- **YOUR OBJECTIVE**
Each line from the line with "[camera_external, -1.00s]" to the line with "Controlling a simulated", inclusive, is to be repeated exactly; no other line and no picture belongs in the copy.

══════

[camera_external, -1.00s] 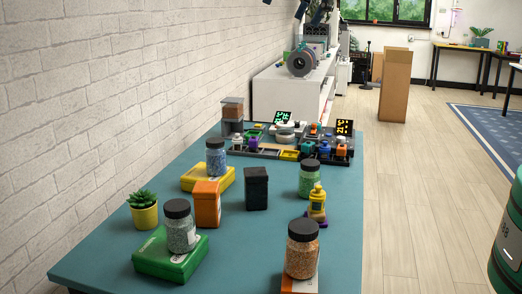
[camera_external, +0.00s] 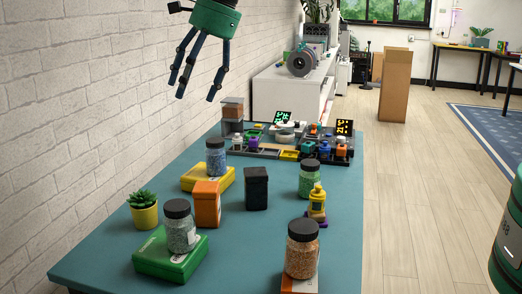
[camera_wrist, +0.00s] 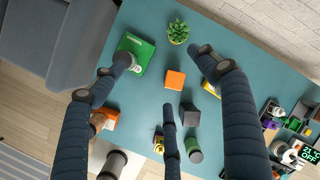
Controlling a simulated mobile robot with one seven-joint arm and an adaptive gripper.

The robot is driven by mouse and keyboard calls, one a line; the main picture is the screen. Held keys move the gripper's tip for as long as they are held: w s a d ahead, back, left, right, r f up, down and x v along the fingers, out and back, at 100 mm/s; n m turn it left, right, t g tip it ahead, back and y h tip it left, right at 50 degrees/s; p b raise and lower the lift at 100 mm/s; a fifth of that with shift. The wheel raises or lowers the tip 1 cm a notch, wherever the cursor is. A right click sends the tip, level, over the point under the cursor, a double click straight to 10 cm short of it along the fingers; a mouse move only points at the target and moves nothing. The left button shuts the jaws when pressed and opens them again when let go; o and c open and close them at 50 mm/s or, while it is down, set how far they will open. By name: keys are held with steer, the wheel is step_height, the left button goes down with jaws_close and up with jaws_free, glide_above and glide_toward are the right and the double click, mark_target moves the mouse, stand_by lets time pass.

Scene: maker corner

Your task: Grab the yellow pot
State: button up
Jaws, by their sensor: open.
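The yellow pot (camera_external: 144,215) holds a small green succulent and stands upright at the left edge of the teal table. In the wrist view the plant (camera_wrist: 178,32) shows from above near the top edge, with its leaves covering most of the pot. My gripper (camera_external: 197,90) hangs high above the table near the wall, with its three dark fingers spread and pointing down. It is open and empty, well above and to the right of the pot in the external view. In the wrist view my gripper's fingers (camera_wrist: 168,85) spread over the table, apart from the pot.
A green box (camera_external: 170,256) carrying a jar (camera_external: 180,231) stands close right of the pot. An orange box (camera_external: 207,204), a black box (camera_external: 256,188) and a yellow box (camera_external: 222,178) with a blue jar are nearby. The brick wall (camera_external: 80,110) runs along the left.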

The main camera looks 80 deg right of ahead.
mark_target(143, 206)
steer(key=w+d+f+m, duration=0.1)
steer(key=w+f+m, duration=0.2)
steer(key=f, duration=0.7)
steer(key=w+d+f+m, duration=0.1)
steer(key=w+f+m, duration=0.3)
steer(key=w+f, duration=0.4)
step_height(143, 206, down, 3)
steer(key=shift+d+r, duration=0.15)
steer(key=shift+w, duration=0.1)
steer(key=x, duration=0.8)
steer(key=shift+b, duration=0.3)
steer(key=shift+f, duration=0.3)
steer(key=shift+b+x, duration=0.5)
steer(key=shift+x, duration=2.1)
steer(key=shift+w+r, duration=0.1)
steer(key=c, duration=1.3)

══════

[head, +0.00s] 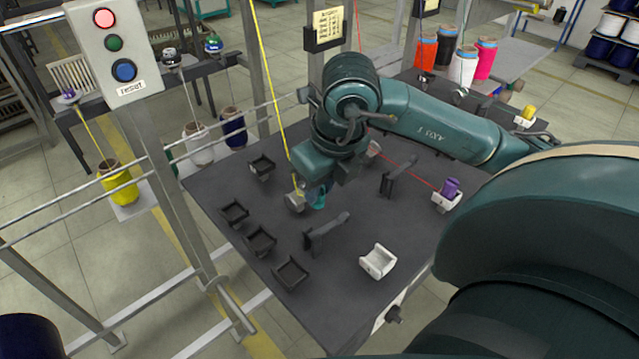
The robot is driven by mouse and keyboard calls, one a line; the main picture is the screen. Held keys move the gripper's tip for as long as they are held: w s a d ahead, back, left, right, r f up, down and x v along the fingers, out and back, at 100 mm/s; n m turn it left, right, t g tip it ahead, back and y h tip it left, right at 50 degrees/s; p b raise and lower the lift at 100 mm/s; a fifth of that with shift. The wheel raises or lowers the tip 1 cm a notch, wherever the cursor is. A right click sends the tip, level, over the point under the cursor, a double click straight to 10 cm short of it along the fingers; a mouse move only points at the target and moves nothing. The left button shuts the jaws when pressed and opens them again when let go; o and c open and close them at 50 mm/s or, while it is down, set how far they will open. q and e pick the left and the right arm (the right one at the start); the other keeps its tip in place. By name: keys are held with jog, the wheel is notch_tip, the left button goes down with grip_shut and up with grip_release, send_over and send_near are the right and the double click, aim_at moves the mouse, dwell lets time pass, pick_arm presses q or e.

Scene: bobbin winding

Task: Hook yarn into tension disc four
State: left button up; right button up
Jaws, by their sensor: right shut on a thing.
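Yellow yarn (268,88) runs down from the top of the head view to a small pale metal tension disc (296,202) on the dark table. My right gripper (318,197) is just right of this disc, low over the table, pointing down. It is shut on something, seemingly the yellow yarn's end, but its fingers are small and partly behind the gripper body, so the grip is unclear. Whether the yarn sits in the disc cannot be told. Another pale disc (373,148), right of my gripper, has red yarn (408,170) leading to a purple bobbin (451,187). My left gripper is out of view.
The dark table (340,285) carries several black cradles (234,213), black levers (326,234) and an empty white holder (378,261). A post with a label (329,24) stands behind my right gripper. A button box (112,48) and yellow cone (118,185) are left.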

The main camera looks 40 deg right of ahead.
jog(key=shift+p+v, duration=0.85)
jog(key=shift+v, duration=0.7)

══════

- **THE SOLUTION**
[camera_external, -1.00s] 
[camera_external, +0.00s] 
[camera_wrist, +0.00s] 
Controlling a simulated mobile robot with one seven-joint arm and an adaptive gripper.

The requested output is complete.